Fast forward three years, my son Sean is invited to go into the boys restroom by a sixth grade girl. It seems she wanted to, well, (let's keep this a "pg" rating here) do something for him. He came home asking questions, now it was time. The same father who was so prepared, just a few years ago, was a blubbering idiot now. I stammered, fumbled for words and had no idea why. Finally he asks me "Dad, whats a bl*w J*b". It was here, the time to "man up" or "dad up" I guess. I did it, I told him everything I could possibly share with him, without once freaking out. I went into relationships and sex. I talked about love and I talked about lust, he was informed.


He wanted to know what made a girl a girlfriend, what he needed to know to be a boyfriend. What I told him may have shaped the man he has become, I felt it, I meant it and I saw it go deep into his mind, into his heart. I told my son " when you accept a girl as your girlfriend (wife or lovers included here), you take a small piece of her heart. It's only yours to hold, for as long as she is your girlfriend. When you, or she decides to move on, find another boy or girlfriend, you have to give it back. You have to give it back in as good or better condition, with as much or more love than it had when it was loaned to you".

Now I had this conversation with both boys, and yes they both are wonderful loving young men, who love deeply and are not afraid of giving. I have watched closely as they have grown, as they matured into the men they have become. I believe in those words, in the idea that two people commit to one another. I know things change, that people change. Not every relationship is forever, few are. Let's just try to "give it back" in the same or better condition. Return the person, that you shared so much with, to the "whole" person or a better person, for having come into your life, for having shared their heart with you. Love goes on, even when the "in love" part seems to be gone. Let's love stronger, let's show love, give love without fear.


I am a proud father, a proud friend of those two men, I shared my feelings with them, my "heart" with them, and it became theirs, they felt it, knew it was so. I watch them, I know who they are and what they are, and I love what I see, not perfect anymore, but good boys,no.... good men.


Sometimes the gift you give your children, is the best gift you can give yourself too, words of wisdom, words that will impact their lives and yours. That may have been the greatest gift I have ever given and received. Yeah, my boys are good men. I hope they live long happy lives and love well.

 

Wednesday, May 22, 2013

The Eye of the Beholder

   Beauty is in the eye of the beholder. What, exactly does that mean? Well, to start with, who is the beholder? Let's assume it's you, for the sake of this blog. So, beholder, what is beauty to you? Is it a field of flowers? A stream running through a mountain crevasse? A 57 Chevy in Candy Apple Red? Anything that you think is beautiful, anything at all. Just let your mind go...imagine.

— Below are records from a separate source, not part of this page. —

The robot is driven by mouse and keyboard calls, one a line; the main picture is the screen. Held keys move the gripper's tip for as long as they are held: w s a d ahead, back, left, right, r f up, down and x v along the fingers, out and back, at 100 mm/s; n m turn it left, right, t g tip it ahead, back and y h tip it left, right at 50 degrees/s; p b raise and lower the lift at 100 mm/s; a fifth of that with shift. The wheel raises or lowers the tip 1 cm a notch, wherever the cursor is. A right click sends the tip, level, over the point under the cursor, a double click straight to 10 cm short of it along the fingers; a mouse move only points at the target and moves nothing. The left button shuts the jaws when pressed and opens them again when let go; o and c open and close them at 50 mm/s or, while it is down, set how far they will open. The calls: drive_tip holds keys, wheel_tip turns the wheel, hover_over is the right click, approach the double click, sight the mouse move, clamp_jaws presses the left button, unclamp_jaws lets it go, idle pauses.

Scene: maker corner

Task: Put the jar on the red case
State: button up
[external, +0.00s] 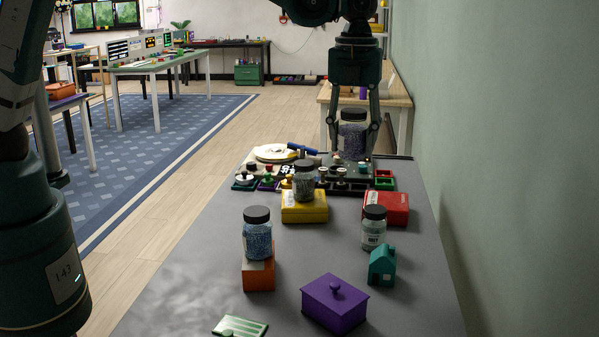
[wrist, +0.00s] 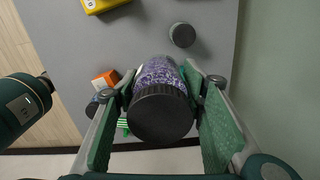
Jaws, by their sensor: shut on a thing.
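My gripper (external: 352,150) is shut on a clear jar (external: 352,131) of purple-blue beads with a dark lid, held upright above the far end of the table. In the wrist view the jar (wrist: 160,105) sits between both fingers, its lid facing the camera. The red case (external: 393,208) lies on the table at the right, nearer the external camera than the held jar, with nothing on its top. A paler jar (external: 374,229) with a dark lid stands just in front of it and hides part of it. The red case does not show in the wrist view.
A jar (external: 304,183) stands on a yellow case (external: 304,208). A blue-bead jar (external: 257,236) stands on an orange box (external: 259,273). A purple box (external: 335,305) and teal house (external: 382,266) are in front. A cluttered organiser (external: 384,184) lies behind; a wall runs along the right.

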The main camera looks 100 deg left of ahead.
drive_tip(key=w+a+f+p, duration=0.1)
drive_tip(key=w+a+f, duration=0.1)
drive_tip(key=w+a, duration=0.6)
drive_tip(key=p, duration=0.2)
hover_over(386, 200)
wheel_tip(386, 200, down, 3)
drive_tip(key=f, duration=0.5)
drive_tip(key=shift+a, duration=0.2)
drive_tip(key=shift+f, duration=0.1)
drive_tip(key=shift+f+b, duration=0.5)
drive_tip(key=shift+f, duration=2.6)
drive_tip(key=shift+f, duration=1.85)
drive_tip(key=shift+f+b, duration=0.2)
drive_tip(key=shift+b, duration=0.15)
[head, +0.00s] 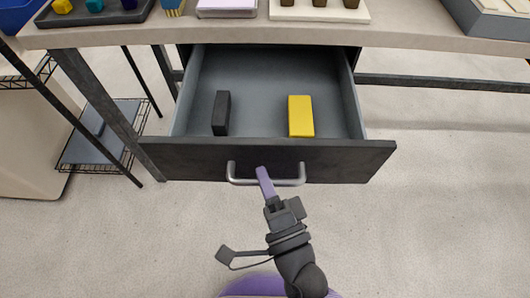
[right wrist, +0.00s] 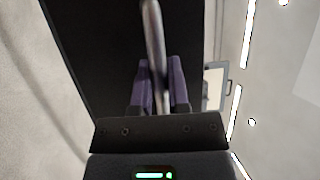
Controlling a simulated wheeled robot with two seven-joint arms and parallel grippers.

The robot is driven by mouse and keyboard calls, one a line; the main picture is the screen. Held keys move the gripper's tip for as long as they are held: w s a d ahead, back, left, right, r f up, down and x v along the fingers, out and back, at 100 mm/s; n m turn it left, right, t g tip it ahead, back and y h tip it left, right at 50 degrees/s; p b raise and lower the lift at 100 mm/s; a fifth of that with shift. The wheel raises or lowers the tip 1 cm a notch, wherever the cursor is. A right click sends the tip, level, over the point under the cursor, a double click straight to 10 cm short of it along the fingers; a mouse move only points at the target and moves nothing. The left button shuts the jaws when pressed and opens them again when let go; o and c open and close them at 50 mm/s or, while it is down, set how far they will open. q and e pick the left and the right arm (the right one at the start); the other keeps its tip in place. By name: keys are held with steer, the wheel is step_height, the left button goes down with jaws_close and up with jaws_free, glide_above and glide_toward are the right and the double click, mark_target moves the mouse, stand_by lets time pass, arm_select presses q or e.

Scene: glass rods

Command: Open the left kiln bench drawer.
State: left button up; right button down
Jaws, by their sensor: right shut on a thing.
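The kiln bench drawer (head: 345,160) is pulled out from under the bench top, and its grey interior shows in the head view. Its dark front carries a silver bar handle (head: 290,182). My right gripper (head: 262,178) is at the middle of the handle. In the right wrist view its purple fingers (right wrist: 162,85) stand on either side of the handle bar (right wrist: 153,45), shut on it. A black block (head: 221,112) and a yellow block (head: 300,115) lie inside the drawer. My left gripper is not in view.
The bench top (head: 410,32) carries a dark tray (head: 95,16) with small coloured blocks, a lilac book-like item (head: 226,8) and a cream board (head: 320,10). A wire shelf (head: 105,135) stands at the left. The floor right of the drawer is clear.

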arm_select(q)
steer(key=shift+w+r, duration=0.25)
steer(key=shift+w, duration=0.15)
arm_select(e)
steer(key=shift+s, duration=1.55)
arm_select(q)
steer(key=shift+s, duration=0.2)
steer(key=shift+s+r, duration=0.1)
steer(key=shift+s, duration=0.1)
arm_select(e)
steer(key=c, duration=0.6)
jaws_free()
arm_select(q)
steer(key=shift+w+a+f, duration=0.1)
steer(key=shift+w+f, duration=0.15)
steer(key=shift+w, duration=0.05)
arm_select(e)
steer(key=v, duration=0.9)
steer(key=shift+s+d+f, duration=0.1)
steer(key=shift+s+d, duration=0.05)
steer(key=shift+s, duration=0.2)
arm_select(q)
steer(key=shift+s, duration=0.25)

   Now, let's turn to the human form. A manly form, muscles and broad shoulders? Slender hips and a great smile? Healthy, toned and tanned? Sexy, sweet and well dressed? I think we can all agree on at least one of those, right? How about women? Close your eyes, imagine... 5' 10"? long legs? Slender hips, perfect make-up... I can see her now... 115 lbs.? Oh yes... ribs and skin, no muscle tone at all... finger down her throat, laxatives in her system? The perfect model!

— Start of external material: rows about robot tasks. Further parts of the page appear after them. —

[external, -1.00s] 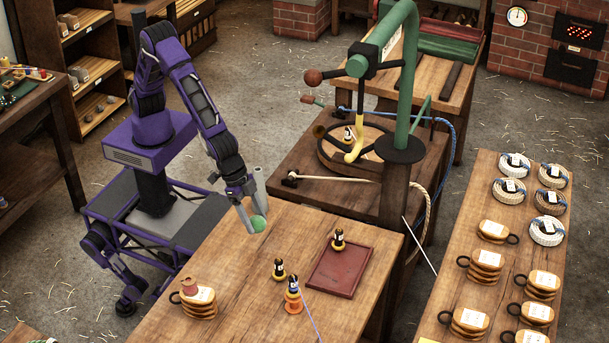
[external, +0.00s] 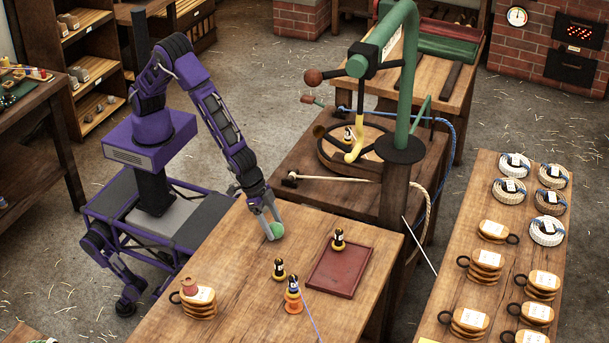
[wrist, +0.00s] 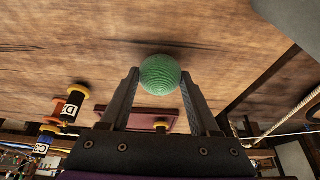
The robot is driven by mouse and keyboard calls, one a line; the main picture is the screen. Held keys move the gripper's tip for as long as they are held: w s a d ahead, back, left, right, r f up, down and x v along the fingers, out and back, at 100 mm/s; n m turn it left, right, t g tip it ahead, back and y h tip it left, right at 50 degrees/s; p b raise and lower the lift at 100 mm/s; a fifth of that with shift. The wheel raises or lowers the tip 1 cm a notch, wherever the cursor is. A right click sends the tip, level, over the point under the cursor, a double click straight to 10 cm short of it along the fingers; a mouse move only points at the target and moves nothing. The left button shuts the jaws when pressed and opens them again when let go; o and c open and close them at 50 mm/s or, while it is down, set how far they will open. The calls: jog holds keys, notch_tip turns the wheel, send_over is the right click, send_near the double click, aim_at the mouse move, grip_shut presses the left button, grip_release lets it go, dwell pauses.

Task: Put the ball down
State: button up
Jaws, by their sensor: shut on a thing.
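The green ball (external: 277,230) is between the fingertips of my gripper (external: 268,222), low over the far left part of the wooden table (external: 225,270). In the wrist view the ball (wrist: 161,84) looks like wound twine and sits between the two grey fingers (wrist: 160,98). My gripper is shut on it. A shadow shows on the wood beside the ball. I cannot tell whether the ball touches the tabletop.
A red tray (external: 342,270) with a black-and-yellow bobbin (external: 338,240) at its far edge lies to the right. Two more bobbins (external: 279,270) stand in front. A green-armed machine (external: 400,90) stands behind.

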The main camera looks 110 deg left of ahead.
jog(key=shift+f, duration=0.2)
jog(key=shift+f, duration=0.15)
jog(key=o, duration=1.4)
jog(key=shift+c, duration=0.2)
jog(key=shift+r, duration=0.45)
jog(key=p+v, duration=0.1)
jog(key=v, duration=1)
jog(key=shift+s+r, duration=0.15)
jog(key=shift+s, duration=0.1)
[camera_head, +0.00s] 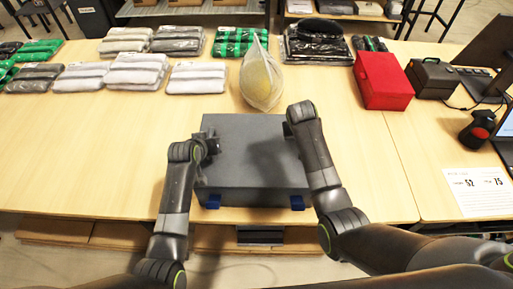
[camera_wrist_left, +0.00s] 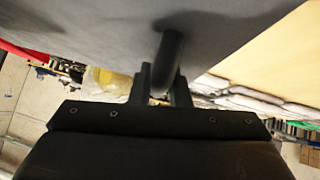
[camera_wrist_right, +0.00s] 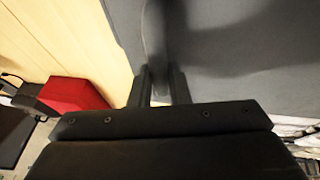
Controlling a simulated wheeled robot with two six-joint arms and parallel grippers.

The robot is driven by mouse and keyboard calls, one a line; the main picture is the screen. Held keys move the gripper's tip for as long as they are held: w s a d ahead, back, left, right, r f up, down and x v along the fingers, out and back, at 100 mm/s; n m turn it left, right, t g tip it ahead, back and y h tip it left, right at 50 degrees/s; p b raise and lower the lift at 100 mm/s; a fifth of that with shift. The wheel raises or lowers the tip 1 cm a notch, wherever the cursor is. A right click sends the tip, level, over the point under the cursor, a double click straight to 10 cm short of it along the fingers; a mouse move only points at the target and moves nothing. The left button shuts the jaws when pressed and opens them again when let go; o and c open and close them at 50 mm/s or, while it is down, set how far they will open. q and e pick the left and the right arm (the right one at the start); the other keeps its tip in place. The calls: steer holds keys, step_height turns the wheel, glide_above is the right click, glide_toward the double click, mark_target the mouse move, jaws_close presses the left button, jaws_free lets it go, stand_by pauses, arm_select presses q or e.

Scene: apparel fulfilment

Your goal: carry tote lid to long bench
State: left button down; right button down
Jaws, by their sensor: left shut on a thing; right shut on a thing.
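The tote lid (camera_head: 250,165) is a dark grey slab with blue latches (camera_head: 297,202) along its near side. It lies roughly level over the front edge of the long wooden bench (camera_head: 90,150); whether it touches the bench I cannot tell. My left gripper (camera_head: 208,150) is at its left side and my right gripper (camera_head: 294,127) at its right side. In the left wrist view my fingers (camera_wrist_left: 160,85) are shut on a dark handle (camera_wrist_left: 170,55) of the lid. In the right wrist view my fingers (camera_wrist_right: 160,85) are shut on the other handle (camera_wrist_right: 157,35).
A yellow item in a clear bag (camera_head: 261,78) stands just behind the lid. Wrapped garments (camera_head: 137,72) line the back. A red box (camera_head: 382,80), a black device (camera_head: 432,78) and a scanner (camera_head: 476,130) are at right. The bench left of the lid is bare.

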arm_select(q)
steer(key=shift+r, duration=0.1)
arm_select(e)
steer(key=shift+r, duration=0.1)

   What? Not the finger down the throat? Not the laxatives? Does this reality make you uncomfortable? So, how do you think the girl feels? The one who requires this extreme, just to "make the grade"? The one who hears, constantly... your putting on a few pounds, your looking "chunky", or "are you pregnant"? Simple comments, sometimes innocent, sometimes hateful... always without compassion or caring. Strange huh? We are just coming around to the idea of muscular, healthy, strong spirited women. Women who work their bodies and eat well? Women who have REAL confidence. Confidence that comes from knowing that you can take care of yourself.

   While some men may be intimidated by this, even angered by this blog. Are those the men you want your daughter to be with? Those men, who want to control, dictate to and demean women... in an effort to make themselves seem bigger, better or stronger? The men who will tell her (or you) what to do, how to act and what and where to work? Hold you back to prevent her/you surpassing their careers? I doubt that's your goal, but is it your future? Do you have the strength to take control? Be who you can be? Go where YOUR life allows you to go?

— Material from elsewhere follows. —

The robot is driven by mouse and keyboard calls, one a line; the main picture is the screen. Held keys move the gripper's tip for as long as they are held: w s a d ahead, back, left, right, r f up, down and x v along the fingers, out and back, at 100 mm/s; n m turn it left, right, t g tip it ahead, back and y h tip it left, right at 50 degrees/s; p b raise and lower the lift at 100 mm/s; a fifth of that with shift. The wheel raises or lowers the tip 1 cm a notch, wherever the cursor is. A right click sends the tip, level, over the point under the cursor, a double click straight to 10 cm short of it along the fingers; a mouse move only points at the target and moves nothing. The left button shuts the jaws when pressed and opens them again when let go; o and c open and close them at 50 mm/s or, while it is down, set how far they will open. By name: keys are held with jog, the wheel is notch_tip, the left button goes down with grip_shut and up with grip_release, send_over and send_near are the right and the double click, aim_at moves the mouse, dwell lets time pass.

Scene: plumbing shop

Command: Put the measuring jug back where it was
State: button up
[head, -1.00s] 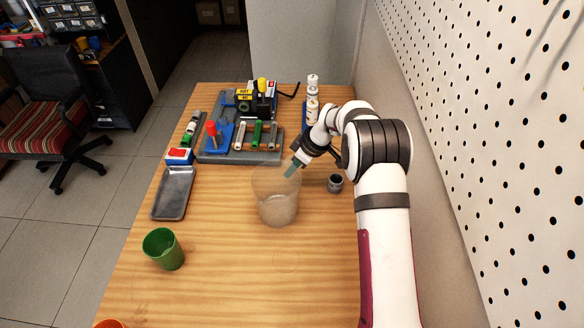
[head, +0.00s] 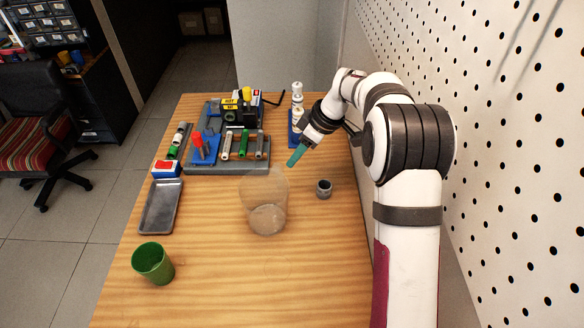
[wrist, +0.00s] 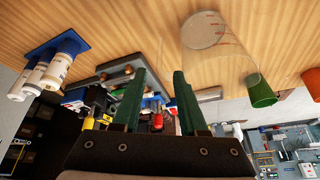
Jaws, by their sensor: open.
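The clear measuring jug (head: 266,205) stands upright on the wooden table near its middle. It also shows in the wrist view (wrist: 222,48), to the right of the fingers. My gripper (head: 297,155) hangs just beyond the jug's rim, on its far right side, with green fingertips pointing down and left. In the wrist view the two green fingers (wrist: 160,98) are spread with nothing held between them. The jug is outside the jaws.
A grey fitting (head: 323,189) stands right of the jug. A green cup (head: 153,265) and a grey tray (head: 160,207) are on the left. The pegboard wall (head: 500,130) rises on the right. The front table is clear.

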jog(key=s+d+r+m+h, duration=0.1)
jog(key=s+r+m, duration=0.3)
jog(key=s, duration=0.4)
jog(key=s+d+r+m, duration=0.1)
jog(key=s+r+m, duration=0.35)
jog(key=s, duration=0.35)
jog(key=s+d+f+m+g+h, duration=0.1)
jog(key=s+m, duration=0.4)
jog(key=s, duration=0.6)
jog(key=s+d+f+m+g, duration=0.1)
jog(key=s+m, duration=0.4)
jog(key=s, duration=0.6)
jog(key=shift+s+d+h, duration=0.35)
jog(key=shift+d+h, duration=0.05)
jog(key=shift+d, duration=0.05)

   It's time... time to set the stage for the future, for women AND their mates. It's time to expect your man to accept you as a partner, equal in life. Not bully, not dictate, not expect dinner on the table, but plan life AND meals... together. Not judge your weight, your size or your style, but encourage each other to ALWAYS be the best that you can be. Together, as a team, with common goals and dreams. Can you see it? Can you do it? Will you accept less?

   I want this for my own children. Not just the girls... all my children, boys and girls. I want my sons to love, like I do, with their hearts first. Let the eye see the person, not the "body",  let the heart give freely, and welcome love in return. I want them to inspire, to motivate and drive their partner with kindness and encouragement, not threats and ultimatums. I want them to love and be loved.

  I want my daughters to feel confidant, loved and appreciated. I want them to encourage, and motivate their partners too... it's a team effort and both need motivation and encouragement. I want them to be happy. Is that so bad? Is it so unimaginable? Yet it is so rare, so unlikely... so unexpected.

   So where do we start? How do we change this mindset? Can we change nature? Is it nature that men try to dominate women? Is it society? We can change that... right? I don't have all the answers, but I do see all the problems. I see that women try to live up to unrealistic expectations? I see men who are out of shape, yet demand that their woman lose weight and wear makeup. I see women compete with girls, trying to look younger, sexier and skinnier... to "keep up".

   How do we change it? Where do we begin? I started by letting my wife know that I love her. That I love HER, not her weight, her breasts, her butt... not her hair, her cooking, her smile... just her. The woman behind the face, the body and the smile. The woman I met and fell in love with. The woman I will help to become the best partner she can be, the person she wants to be and the happiest person I can help her to be. I am the beholder, and she is beautiful.

   If we can all do that, we can change anything. Most importantly, we can be happy, together with someone we love! Let's start there! Who knows, we may start a new trend... let's hope.


L. Randy Smithhart
Human, Man, Husband, Father, Employer, Friend, Mentor, student of life and love...always.